__REQUEST__. Please write out the material that follows, exactly as it stands.

----

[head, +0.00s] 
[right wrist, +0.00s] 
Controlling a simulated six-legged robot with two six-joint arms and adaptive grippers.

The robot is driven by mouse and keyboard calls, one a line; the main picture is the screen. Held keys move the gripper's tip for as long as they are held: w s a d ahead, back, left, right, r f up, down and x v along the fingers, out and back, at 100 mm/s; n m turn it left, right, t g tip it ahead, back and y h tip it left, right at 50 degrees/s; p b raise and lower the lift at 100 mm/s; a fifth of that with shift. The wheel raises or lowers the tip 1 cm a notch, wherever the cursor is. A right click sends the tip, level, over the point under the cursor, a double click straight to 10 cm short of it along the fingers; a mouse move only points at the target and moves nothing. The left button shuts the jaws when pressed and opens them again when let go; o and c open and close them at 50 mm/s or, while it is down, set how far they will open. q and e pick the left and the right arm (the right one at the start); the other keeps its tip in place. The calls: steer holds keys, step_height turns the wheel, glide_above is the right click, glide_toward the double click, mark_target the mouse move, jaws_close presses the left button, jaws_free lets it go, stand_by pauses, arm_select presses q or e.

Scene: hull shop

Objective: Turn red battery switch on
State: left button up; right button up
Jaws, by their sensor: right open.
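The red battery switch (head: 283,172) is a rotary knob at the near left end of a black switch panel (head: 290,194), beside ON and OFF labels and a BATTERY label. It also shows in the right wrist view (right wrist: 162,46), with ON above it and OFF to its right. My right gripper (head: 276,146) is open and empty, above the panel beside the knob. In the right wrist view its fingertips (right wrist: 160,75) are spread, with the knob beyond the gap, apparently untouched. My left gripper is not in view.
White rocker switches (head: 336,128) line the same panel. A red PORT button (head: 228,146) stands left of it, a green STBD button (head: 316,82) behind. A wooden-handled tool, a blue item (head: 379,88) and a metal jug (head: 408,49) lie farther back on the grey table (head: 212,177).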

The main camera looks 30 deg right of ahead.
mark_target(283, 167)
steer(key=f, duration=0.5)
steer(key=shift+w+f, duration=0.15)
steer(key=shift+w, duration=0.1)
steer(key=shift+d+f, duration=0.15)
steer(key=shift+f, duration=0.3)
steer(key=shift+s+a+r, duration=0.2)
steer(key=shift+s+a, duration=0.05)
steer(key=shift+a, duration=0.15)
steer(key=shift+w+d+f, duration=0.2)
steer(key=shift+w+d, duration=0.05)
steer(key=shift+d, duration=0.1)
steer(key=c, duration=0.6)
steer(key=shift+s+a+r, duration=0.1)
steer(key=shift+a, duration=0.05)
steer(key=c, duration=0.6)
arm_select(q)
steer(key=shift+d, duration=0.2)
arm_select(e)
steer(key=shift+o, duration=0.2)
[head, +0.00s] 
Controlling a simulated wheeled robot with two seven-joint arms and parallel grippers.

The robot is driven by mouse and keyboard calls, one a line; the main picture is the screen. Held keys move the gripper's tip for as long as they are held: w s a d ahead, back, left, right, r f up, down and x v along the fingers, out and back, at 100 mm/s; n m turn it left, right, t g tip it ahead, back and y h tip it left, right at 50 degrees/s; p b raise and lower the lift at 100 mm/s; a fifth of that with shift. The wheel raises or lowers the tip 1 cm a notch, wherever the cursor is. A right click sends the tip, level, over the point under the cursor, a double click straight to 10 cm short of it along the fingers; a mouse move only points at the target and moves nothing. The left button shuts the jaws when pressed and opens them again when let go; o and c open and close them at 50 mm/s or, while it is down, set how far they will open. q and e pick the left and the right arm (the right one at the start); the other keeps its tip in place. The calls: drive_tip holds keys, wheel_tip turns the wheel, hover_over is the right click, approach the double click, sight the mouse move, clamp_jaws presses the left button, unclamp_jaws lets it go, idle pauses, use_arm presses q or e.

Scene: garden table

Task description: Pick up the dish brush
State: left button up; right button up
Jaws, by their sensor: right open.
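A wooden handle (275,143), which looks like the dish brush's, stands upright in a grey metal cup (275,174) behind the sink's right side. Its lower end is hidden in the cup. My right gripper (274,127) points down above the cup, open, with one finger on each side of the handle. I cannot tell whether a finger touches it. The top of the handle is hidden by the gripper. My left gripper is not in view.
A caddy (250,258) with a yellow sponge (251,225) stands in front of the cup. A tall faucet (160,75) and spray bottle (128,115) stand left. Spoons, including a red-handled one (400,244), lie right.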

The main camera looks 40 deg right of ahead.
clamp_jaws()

----

__COMPLETE RESPONSE__.
[head, +0.00s] 
[right wrist, +0.00s] 
Controlling a simulated six-legged robot with two six-joint arms and adaptive grippers.

The robot is driven by mouse and keyboard calls, one a line; the main picture is the screen. Held keys move the gripper's tip for as long as they are held: w s a d ahead, back, left, right, r f up, down and x v along the fingers, out and back, at 100 mm/s; n m turn it left, right, t g tip it ahead, back and y h tip it left, right at 50 degrees/s; p b raise and lower the lift at 100 mm/s; a fifth of that with shift. The wheel raises or lowers the tip 1 cm a notch, wherever the cursor is. A right click sends the tip, level, over the point under the cursor, a double click straight to 10 cm short of it along the fingers; a mouse move only points at the target and moves nothing. The left button shuts the jaws when pressed and opens them again when let go; o and c open and close them at 50 mm/s or, while it is down, set how far they will open. q and e pick the left and the right arm (the right one at the start); the other keeps its tip in place. The calls: steer holds keys, step_height turns the wheel, glide_above is the right click, glide_toward the double click, mark_target the mouse move, jaws_close presses the left button, jaws_free lets it go, stand_by pauses, arm_select presses q or e.

Scene: hull shop

Objective: Turn red battery switch on
State: left button up; right button up
Jaws, by their sensor: right open.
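The red battery switch (head: 283,172) is a rotary knob at the near left end of a black switch panel (head: 290,194), beside ON and OFF labels and a BATTERY label. It also shows in the right wrist view (right wrist: 162,46), with ON above it and OFF to its right. My right gripper (head: 276,146) is open and empty, above the panel beside the knob. In the right wrist view its fingertips (right wrist: 160,75) are spread, with the knob beyond the gap, apparently untouched. My left gripper is not in view.
White rocker switches (head: 336,128) line the same panel. A red PORT button (head: 228,146) stands left of it, a green STBD button (head: 316,82) behind. A wooden-handled tool, a blue item (head: 379,88) and a metal jug (head: 408,49) lie farther back on the grey table (head: 212,177).

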The main camera looks 30 deg right of ahead.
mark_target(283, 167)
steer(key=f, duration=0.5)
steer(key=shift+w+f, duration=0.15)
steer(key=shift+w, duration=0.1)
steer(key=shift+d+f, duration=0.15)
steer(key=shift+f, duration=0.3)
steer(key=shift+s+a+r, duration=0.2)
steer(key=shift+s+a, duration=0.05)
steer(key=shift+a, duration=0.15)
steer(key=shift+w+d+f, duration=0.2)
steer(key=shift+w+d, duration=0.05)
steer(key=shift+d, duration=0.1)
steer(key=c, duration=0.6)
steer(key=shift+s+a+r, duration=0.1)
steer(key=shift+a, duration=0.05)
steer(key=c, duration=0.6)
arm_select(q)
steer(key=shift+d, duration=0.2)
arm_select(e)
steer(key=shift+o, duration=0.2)
[head, +0.00s] 
Controlling a simulated wheeled robot with two seven-joint arms and parallel grippers.

The robot is driven by mouse and keyboard calls, one a line; the main picture is the screen. Held keys move the gripper's tip for as long as they are held: w s a d ahead, back, left, right, r f up, down and x v along the fingers, out and back, at 100 mm/s; n m turn it left, right, t g tip it ahead, back and y h tip it left, right at 50 degrees/s; p b raise and lower the lift at 100 mm/s; a fifth of that with shift. The wheel raises or lowers the tip 1 cm a notch, wherever the cursor is. A right click sends the tip, level, over the point under the cursor, a double click straight to 10 cm short of it along the fingers; a mouse move only points at the target and moves nothing. The left button shuts the jaws when pressed and opens them again when let go; o and c open and close them at 50 mm/s or, while it is down, set how far they will open. q and e pick the left and the right arm (the right one at the start); the other keeps its tip in place. The calls: drive_tip holds keys, wheel_tip turns the wheel, hover_over is the right click, approach the double click, sight the mouse move, clamp_jaws presses the left button, unclamp_jaws lets it go, idle pauses, use_arm presses q or e.

Scene: garden table

Task description: Pick up the dish brush
State: left button up; right button up
Jaws, by their sensor: right open.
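A wooden handle (275,143), which looks like the dish brush's, stands upright in a grey metal cup (275,174) behind the sink's right side. Its lower end is hidden in the cup. My right gripper (274,127) points down above the cup, open, with one finger on each side of the handle. I cannot tell whether a finger touches it. The top of the handle is hidden by the gripper. My left gripper is not in view.
A caddy (250,258) with a yellow sponge (251,225) stands in front of the cup. A tall faucet (160,75) and spray bottle (128,115) stand left. Spoons, including a red-handled one (400,244), lie right.

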The main camera looks 40 deg right of ahead.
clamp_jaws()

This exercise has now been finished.